A couple of observations are in order. First, in the context of a CPLR 3211 motion, plaintiffs motivations as alleged by defendant are irrelevant because the allegations in the amended complaint must be accepted as true. Second, Reiss is a declaratory injunction action concerning a stock swap; no allegation of mutual mistake is present.
Further, even though there is an express contract between the parties, it is unclear whether it covers the current dispute; therefore, plaintiff may plead unjust enrichment (see e.g. IIG Capital LLC v Archipelago, L.L.C., 36 AD 3d 401, 405 [2007]), and the amended complaint states such a cause of action (see Simonds v Simonds, 45 NY2d 233, 242 [1978]).
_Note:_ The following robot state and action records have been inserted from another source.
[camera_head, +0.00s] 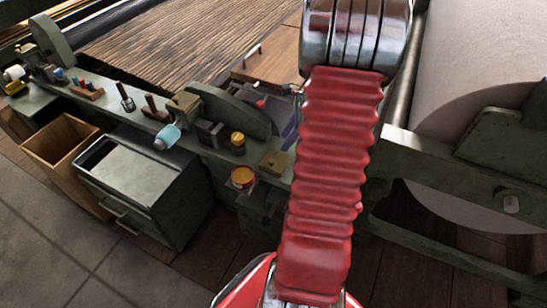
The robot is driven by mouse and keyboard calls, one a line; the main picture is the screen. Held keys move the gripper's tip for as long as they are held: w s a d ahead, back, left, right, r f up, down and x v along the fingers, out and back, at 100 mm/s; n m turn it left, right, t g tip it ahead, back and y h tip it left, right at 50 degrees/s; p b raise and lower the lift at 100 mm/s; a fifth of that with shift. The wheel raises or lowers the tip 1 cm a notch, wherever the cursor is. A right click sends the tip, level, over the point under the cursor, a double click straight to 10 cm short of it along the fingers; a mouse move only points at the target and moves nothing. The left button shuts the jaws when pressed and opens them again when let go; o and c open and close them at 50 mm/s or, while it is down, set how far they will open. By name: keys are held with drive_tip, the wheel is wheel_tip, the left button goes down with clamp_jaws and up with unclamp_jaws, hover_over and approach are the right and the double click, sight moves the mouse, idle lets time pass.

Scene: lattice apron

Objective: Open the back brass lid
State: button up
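A small, flat, square brass-coloured piece (275,162) lies on the green machine's ledge, just left of my red arm. Left of it on the ledge is a round amber-topped pot (238,141). A second round pot with an orange top (243,178) sits lower, at the ledge's front. I cannot tell which of these carries the back brass lid, or whether any lid is open. My red ribbed arm rises through the middle right to a metal joint at the top edge. My gripper does not show. The arm hides part of the ledge behind it.
A grey-green cabinet with a tray top (135,172) and a wooden bin (62,148) stand at the left. Small tools line the ledge (95,98). A large pale roller (470,70) fills the right. Tiled floor (50,250) is clear at lower left.

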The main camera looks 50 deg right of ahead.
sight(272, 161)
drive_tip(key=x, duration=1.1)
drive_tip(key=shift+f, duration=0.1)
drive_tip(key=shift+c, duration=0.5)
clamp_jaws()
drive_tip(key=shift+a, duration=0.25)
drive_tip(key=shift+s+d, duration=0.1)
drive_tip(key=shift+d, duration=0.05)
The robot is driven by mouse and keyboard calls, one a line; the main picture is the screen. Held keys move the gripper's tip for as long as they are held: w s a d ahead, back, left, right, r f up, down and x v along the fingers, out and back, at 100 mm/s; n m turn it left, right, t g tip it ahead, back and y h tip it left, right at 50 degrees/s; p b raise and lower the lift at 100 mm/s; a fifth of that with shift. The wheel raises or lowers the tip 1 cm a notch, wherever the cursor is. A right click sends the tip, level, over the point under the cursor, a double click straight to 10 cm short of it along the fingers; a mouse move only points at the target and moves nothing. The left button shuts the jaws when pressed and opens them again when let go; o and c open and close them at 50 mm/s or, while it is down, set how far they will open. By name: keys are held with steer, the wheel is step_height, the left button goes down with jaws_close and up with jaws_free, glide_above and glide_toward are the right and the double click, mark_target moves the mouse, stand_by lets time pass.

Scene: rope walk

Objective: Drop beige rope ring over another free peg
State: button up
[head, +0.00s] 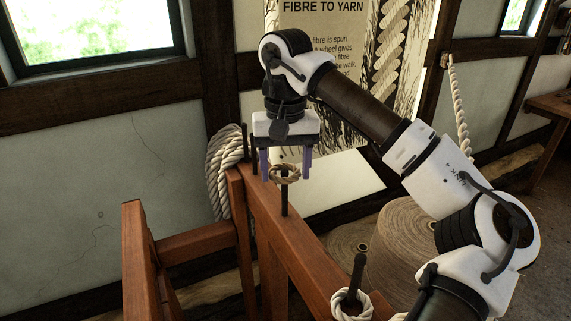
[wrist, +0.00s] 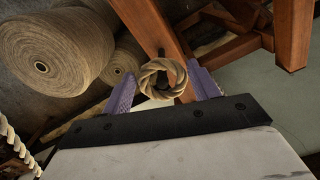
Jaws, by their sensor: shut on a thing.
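The beige rope ring (head: 285,174) is held between the purple fingertips of my gripper (head: 286,163), which point down over the wooden rail (head: 312,264). The wrist view shows the ring (wrist: 148,79) pinched between both fingers (wrist: 163,88). A dark upright peg (head: 284,202) stands on the rail directly below the ring in the head view. I cannot tell whether its tip is inside the ring. Another peg (head: 358,270) nearer the camera has a white rope ring (head: 340,302) around its base. Thin dark pegs (head: 254,150) stand farther back on the rail.
A pale rope coil (head: 226,160) hangs at the rail's far end. A wooden frame post (head: 138,262) stands to the left. Large twine spools (head: 395,240) stand on the floor to the right of the rail. A poster (head: 345,70) is on the wall behind.

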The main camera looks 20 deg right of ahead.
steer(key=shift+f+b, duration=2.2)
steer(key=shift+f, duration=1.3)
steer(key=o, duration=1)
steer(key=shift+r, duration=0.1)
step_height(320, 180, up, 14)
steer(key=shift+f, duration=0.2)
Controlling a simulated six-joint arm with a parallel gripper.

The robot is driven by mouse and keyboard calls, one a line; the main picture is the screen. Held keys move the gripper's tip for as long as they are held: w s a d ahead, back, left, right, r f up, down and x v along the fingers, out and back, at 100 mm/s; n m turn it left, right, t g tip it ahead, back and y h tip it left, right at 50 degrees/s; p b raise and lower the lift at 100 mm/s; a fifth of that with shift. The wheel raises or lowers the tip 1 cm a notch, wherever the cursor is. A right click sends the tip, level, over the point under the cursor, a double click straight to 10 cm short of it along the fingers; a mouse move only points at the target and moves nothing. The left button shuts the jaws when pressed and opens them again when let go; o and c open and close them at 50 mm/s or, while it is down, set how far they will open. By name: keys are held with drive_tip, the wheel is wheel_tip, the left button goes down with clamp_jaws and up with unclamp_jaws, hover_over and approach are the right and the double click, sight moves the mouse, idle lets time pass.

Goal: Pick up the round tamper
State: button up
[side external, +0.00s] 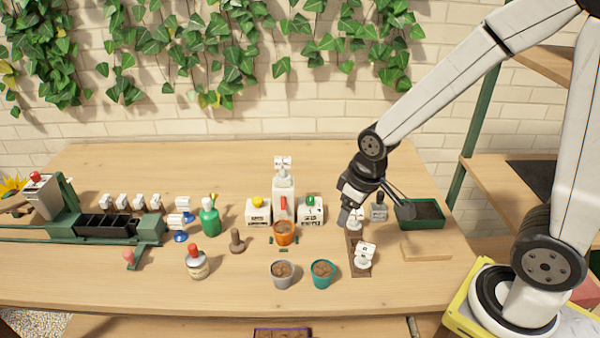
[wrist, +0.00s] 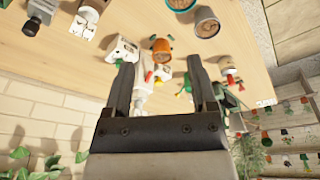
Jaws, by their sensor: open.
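A brown piece with an upright handle on a round foot (side external: 237,243) stands left of the orange pot in the side external view and looks like the round tamper. Two white-topped pieces stand on a dark brown strip, a near one (side external: 364,255) and a far one (side external: 356,229); their working ends are too small to identify. My gripper (side external: 348,219) is over the far part of that strip, well to the right of the brown piece. In the wrist view my gripper (wrist: 160,72) has its two fingers wide apart, with nothing held between them.
An orange pot (side external: 284,236), a grey pot (side external: 282,279) and a teal pot (side external: 322,281) stand mid-table. A white dispenser (side external: 284,190) stands behind. A red-capped bottle (side external: 197,266) and a green bottle (side external: 210,220) are at left. A green tray (side external: 438,224) is at right. The front left is clear.

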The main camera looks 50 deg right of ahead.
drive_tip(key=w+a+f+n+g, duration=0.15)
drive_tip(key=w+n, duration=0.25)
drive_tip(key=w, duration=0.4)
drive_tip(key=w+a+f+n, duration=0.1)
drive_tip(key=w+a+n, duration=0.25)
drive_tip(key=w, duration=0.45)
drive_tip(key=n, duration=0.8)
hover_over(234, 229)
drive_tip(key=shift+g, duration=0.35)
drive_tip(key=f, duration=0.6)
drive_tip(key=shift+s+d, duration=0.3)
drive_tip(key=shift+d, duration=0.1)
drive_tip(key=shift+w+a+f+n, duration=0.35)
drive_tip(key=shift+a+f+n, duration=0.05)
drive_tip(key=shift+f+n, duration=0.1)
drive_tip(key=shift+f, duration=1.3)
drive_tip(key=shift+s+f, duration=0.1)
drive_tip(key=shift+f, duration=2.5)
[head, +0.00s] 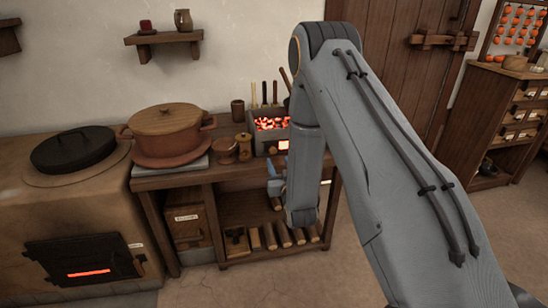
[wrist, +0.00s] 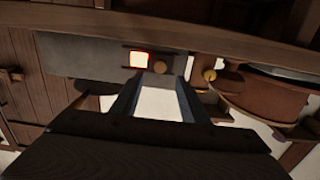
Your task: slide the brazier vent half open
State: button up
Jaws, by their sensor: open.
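The brazier (head: 270,148) is a grey box with glowing coals on top, standing on the wooden bench; my arm hides its right side. In the wrist view its grey front (wrist: 85,55) carries a bright, glowing vent opening (wrist: 139,59) and a round brown knob (wrist: 160,67) beside it. The opening also glows in the head view (head: 283,145). My gripper (wrist: 156,82) is open and empty. In the wrist view the knob appears just beyond the fingertips, roughly between them, apart as far as I can tell. In the head view my gripper (head: 275,186) is partly hidden, low before the bench.
A lidded clay pot (head: 165,130) and small jars (head: 243,147) stand left of the brazier. The bench's lower shelf (head: 240,240) holds several wooden pieces. A stove (head: 60,215) stands at left, a drawer cabinet (head: 500,115) at right. Floor in front is clear.

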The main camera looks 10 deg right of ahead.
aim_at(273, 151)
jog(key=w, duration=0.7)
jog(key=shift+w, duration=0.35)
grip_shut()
Finally, defendant and the dissent ignore the allegations of mutual mistake as to the actual existence of the account itself. Both defendant and the dissent attempt to foreclose plaintiffs claims by transmogrifying the claim of mutual mistake into a claim of mistake in valuation.
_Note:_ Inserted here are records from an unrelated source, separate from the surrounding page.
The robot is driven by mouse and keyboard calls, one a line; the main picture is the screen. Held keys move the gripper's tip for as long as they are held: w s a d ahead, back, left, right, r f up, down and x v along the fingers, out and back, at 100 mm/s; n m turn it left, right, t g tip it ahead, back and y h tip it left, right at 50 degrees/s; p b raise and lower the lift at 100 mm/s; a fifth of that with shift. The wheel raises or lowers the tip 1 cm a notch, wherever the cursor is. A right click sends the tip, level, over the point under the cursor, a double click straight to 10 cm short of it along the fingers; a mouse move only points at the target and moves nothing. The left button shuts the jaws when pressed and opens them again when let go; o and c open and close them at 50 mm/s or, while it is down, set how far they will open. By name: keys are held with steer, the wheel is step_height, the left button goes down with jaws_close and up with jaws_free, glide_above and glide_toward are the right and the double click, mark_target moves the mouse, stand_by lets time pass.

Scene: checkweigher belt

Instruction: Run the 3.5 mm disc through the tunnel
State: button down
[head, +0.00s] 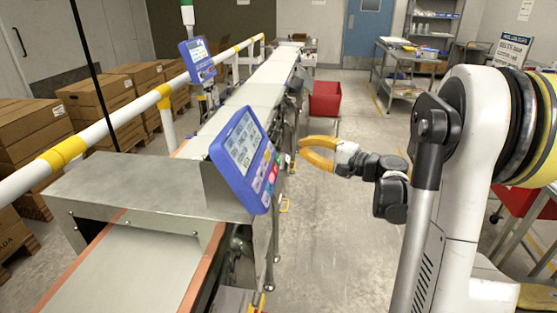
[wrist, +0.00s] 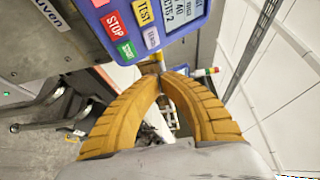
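My gripper (head: 301,150), with two curved yellow fingers, is in mid-air just right of the blue control panel (head: 243,158) in the head view. In the wrist view its fingertips (wrist: 161,76) come together, and I make out nothing between them. The steel tunnel (head: 140,187) spans the belt (head: 125,270) at the lower left of the head view, behind the panel. In the wrist view the panel (wrist: 145,22) shows red STOP, green START and yellow TEST buttons at the top, close to the fingers. I cannot make out the 3.5 mm disc in either view.
A white and yellow guard rail (head: 115,125) runs along the belt's left side. A second blue panel (head: 197,60) stands farther along. A red bin (head: 325,99) stands on the right of the line. Boxes (head: 95,100) are stacked at left. The floor right of the line is largely clear.

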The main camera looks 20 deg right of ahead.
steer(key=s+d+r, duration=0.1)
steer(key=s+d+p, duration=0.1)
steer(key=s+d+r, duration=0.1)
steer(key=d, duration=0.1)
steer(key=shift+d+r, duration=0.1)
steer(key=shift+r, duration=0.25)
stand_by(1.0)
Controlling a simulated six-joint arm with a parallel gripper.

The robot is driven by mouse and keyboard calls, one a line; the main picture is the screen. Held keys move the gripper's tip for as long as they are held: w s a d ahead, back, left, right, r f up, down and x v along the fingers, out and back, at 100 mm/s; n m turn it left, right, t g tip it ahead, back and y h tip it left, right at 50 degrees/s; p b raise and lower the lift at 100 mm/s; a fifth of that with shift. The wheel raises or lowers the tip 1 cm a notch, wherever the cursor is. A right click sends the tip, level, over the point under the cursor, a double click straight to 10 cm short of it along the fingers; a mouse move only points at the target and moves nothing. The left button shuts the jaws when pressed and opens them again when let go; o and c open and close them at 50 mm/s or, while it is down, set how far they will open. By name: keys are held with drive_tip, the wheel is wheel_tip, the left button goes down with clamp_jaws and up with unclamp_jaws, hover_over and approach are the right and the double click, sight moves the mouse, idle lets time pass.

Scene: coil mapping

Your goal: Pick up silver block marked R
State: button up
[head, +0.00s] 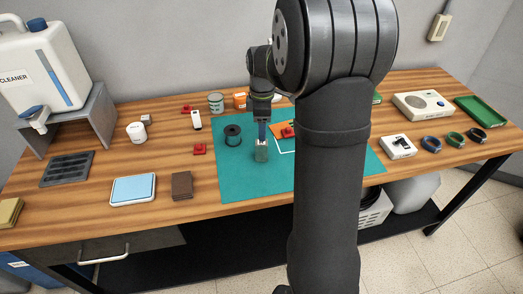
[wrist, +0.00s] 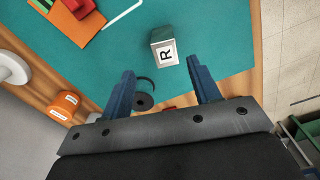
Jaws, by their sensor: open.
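The silver block marked R (wrist: 165,46) stands on the teal mat (wrist: 222,35); its white label with a black R faces my wrist camera. In the head view the block (head: 261,153) is on the same mat, right of the dark spool. My gripper (wrist: 160,66) is open, with its blue fingers apart and nothing between them. The block appears just beyond the fingertips, nearer the right finger. In the head view my gripper (head: 262,133) is above the block, and I cannot tell the exact gap.
A dark spool (head: 232,135) stands left of the block. A brown block (head: 182,185) and a blue-topped pad (head: 133,190) lie left of the mat. The mat's front is clear.

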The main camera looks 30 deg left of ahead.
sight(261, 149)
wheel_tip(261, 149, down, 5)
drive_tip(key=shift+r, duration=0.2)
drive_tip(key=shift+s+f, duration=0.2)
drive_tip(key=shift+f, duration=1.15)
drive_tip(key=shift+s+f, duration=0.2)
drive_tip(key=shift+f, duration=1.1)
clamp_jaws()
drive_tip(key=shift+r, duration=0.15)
The dissent states: “[a]t the time of the agreement, Steven had an account in his name with [Madoff].” Untrue. Steven *404never had an account in his name with Madoff; on Madoffs own admission there were no accounts within which trades were made on behalf of investors.
The dissent then states, “Steven liquidated part of the account to fund his payments to Laura.” Untrue. In Madoffs Ponzi scheme what appeared to Steven and Laura to be a partial liquidation of an account was simply a payment to Steven that came from funds deposited by a more recent “investor” in what the “investor” believed was his own account.
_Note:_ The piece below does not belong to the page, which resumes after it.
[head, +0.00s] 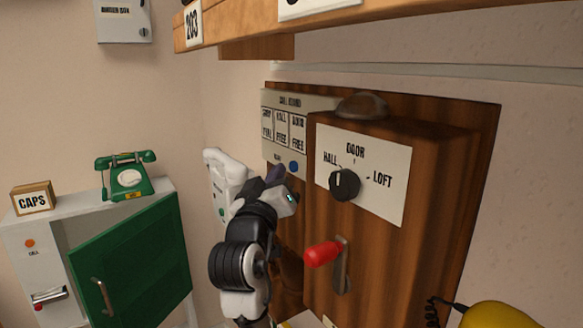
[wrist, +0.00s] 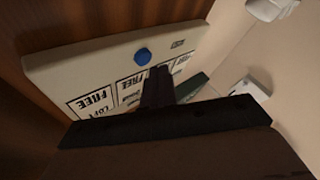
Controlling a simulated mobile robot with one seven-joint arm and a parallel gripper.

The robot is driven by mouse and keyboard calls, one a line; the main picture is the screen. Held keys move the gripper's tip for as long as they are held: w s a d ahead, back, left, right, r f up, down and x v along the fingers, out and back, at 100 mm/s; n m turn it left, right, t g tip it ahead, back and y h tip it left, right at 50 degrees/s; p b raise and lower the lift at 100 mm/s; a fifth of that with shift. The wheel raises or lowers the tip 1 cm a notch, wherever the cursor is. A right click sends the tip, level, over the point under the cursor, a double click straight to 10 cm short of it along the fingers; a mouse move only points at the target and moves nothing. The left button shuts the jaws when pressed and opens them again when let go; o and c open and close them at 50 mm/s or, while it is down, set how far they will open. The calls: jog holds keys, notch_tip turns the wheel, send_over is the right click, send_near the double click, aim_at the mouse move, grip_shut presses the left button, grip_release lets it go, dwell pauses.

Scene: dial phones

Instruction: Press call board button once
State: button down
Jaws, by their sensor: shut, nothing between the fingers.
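The call board (head: 318,102) is a pale panel on a wooden backboard, with rows of small labels such as FREE. Its round blue button (head: 293,167) sits near its lower edge. In the wrist view the board (wrist: 60,62) appears upside down, with the blue button (wrist: 142,56) in plain sight. My gripper (head: 276,174) is shut and empty, just left of and below the button in the head view. In the wrist view its dark fingertips (wrist: 157,72) show beside the button. I cannot tell whether they touch the board.
Right of the board, a wooden box (head: 375,250) juts out with a door dial (head: 345,184) and a red-handled lever (head: 322,253). A white wall phone (head: 226,178) hangs left of my gripper. A wooden shelf (head: 240,45) overhangs above. A green dial phone (head: 126,177) stands on a cabinet at left.

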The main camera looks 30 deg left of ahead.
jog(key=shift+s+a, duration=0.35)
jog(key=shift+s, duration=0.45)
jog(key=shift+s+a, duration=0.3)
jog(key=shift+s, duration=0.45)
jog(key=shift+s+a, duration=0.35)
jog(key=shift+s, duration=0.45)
The dissent further observes, “[Steven] did not liquidate the rest of the Madoff account . . . and he continued to invest in it.” Untrue. There was no account which could be liquidated, as became apparent when Madoff received $7 billion worth of “liquidation” calls from investors in 2008. Nor was Steven “investing” in an account; his further contributions went directly to pay other “investors” in the scheme. Concur — Tom, Andrias and Catterson, JJ.